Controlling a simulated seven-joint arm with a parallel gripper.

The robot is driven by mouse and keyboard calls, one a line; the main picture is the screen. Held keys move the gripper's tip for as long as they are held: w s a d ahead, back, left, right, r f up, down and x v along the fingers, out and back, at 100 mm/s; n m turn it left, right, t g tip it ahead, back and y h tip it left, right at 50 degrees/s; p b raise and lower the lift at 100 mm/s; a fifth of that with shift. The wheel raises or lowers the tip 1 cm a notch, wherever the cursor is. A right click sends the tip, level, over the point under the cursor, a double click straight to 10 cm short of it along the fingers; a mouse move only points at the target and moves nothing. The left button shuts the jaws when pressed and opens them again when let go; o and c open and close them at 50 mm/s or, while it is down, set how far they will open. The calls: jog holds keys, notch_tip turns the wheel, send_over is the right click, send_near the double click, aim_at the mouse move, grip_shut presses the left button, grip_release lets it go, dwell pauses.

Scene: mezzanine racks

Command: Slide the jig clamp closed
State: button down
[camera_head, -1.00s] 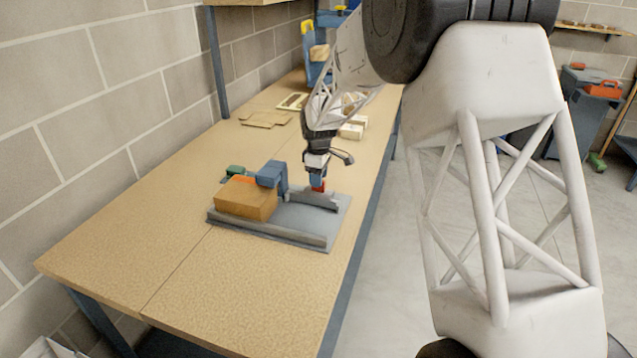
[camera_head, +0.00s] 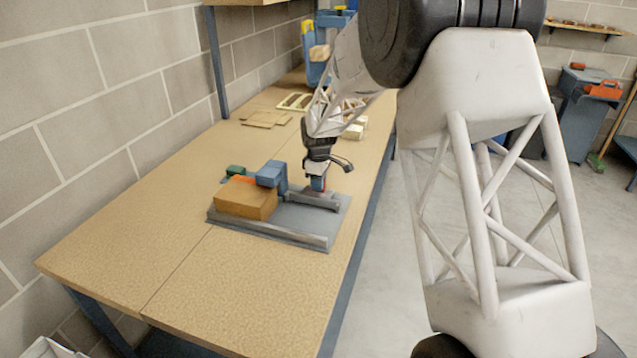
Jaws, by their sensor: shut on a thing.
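The jig has a grey base plate (camera_head: 293,219) on the workbench. A wooden block (camera_head: 246,198) sits on its left part, with a blue clamp piece (camera_head: 271,173) standing at the block's back right. A grey bar (camera_head: 322,200) lies on the plate's right part. My gripper (camera_head: 318,185) points down over that bar, to the right of the blue piece and apart from the block. It is shut on a small upright handle of the jig clamp, of which bits of red and blue show. The fingers hide most of the handle.
The workbench (camera_head: 190,250) is clear in front and to the left of the jig. A small green part (camera_head: 235,171) is behind the block. Flat wooden pieces (camera_head: 266,118) and pale blocks (camera_head: 355,128) lie further back. A block wall borders the left.

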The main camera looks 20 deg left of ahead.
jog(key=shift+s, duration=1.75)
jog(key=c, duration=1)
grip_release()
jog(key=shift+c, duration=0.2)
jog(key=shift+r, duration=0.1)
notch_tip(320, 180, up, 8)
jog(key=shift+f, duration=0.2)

.....

Your task is to reproduce all of the material exactly. The pictures stay out.

Controlling a simulated seven-joint arm with a parallel gripper.

The robot is driven by mouse and keyboard calls, one a line; the main picture is the screen. Held keys move the gripper's tip for as long as they are held: w s a d ahead, back, left, right, r f up, down and x v along the fingers, out and back, at 100 mm/s; n m turn it left, right, t g tip it ahead, back and y h tip it left, right at 50 degrees/s; p b raise and lower the lift at 100 mm/s; a fifth of that with shift. The wheel raises or lowers the tip 1 cm a notch, wherever the cursor is. A right click sends the tip, level, over the point under the cursor, a double click straight to 10 cm short of it along the fingers; a mouse move only points at the target and moves nothing. The left button shuts the jaws when pressed and opens them again when let go; o and c open and close them at 50 mm/s or, while it is down, set how far they will open. The calls: jog holds keys, notch_tip turns the wheel, send_over is the right click, send_near the double click, aim_at the mouse move, grip_shut presses the left button, grip_release lets it go, dwell pauses.

Scene: mezzanine racks

Command: Slide the jig clamp closed
State: button down
[camera_head, -1.00s] 
[camera_head, +0.00s] 
Jaws, by their sensor: shut on a thing.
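The jig has a grey base plate (camera_head: 293,219) on the workbench. A wooden block (camera_head: 246,198) sits on its left part, with a blue clamp piece (camera_head: 271,173) standing at the block's back right. A grey bar (camera_head: 322,200) lies on the plate's right part. My gripper (camera_head: 318,185) points down over that bar, to the right of the blue piece and apart from the block. It is shut on a small upright handle of the jig clamp, of which bits of red and blue show. The fingers hide most of the handle.
The workbench (camera_head: 190,250) is clear in front and to the left of the jig. A small green part (camera_head: 235,171) is behind the block. Flat wooden pieces (camera_head: 266,118) and pale blocks (camera_head: 355,128) lie further back. A block wall borders the left.

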The main camera looks 20 deg left of ahead.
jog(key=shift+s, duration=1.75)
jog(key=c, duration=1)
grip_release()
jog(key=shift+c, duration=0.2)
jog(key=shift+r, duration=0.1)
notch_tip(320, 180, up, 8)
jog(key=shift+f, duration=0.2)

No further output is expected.